Mais grave, ainda, é que a forma como o “temos de ter pensamento positivo” remete sentimentos como a tristeza, o medo, a ira ou o ódio para o patamar daquilo que nos torna fracos. Os forte não pensam assim… Como se uns tivessem “auto-estima” e os outros fossem de gelatina. Como se uns fossem “resolvidos” e os outros atrapalhados.

O que se passa é que o “temos de ter pensamento positivo” parece um grito de vitória sobre os sentimentos maus. Antes, ainda, de os sentirmos. Ou, pelo menos, fugindo de os vivermos cá dentro. É, pois, muito mais uma censura. Em nome do bem… Que nos sugere a falsidade à verdade. Fugirmos de assumir aquilo que sentimos de “mal” pode, num primeiro momento, levar a que pareçamos melhores. Mas não é uma manifestação de inteligência que venha do mais fundo de nós. Será um intenção. Mas pouco mais.

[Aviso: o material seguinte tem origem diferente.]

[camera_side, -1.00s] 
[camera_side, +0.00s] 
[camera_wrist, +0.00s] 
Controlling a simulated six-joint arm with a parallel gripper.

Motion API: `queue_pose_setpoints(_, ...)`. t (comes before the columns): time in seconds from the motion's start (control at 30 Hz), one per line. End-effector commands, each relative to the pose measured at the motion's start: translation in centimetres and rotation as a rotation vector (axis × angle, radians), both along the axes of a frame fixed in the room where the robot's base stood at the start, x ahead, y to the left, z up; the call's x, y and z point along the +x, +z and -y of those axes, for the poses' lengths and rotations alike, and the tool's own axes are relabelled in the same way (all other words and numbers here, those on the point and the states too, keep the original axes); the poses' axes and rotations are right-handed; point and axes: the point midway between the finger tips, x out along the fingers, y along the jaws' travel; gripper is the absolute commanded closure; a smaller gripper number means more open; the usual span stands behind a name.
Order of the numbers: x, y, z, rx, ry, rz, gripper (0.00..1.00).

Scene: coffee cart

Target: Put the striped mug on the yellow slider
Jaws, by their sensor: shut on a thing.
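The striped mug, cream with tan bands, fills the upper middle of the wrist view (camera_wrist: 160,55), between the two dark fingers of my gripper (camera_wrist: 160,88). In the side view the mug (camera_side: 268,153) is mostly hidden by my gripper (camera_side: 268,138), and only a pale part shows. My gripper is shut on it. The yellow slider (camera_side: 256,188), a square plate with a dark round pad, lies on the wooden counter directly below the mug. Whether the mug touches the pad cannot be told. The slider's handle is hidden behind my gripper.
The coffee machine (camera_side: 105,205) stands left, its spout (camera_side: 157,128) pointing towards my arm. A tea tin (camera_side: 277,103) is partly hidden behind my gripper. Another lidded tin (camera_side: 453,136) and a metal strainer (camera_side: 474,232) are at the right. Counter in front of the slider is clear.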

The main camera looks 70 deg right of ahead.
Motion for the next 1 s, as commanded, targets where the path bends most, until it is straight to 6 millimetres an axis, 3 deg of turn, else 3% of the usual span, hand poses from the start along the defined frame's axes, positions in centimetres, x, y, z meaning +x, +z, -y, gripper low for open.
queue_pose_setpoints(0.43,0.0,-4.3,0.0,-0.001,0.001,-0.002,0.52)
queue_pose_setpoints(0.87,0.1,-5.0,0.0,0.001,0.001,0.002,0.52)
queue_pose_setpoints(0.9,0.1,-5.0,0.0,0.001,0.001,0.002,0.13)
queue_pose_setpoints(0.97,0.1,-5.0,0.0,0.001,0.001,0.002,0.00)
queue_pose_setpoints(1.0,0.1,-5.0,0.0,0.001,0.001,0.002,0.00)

Nunca podemos fugir dos sentimentos maus. Não tanto porque, no fundo, todos sejamos maus (como alguns chegam a sugerir). Mas, em primeiro lugar, porque eles são sinais de trânsito para circularmos por entre tudo o que vivemos cá dentro. A seguir, porque nos ajudam a conhecer as pessoas que temos ao nosso lado ou que se cruzam connosco. Por fim, porque, porque representam coisas sérias demais para se iludirem e não se perceberem. E, a concluir, porque são as interpelações mais preciosas que nos remetem para o bem. Fugir de pensar o mal torna-nos piores. O pensamento positivo torna-nos maus. (Engraçado, não é?…) Porque acaba por ser uma forma de nos sugerirem que levemos mais a sério a decoração exterior que os alicerces e as vigas do que somos. Mesmo que, à conta disso, utilizemos tudo – agitação, megalomania, falsidade, trabalho, fármacos ou o que seja o que for – para fugirmos até não se poder mais. Ou até à altura em que, qual represa, se “rebenta”. E se vai do pânico ao esgotamento, num instante. Que de positivo, ou de bom, não tem mesmo nada.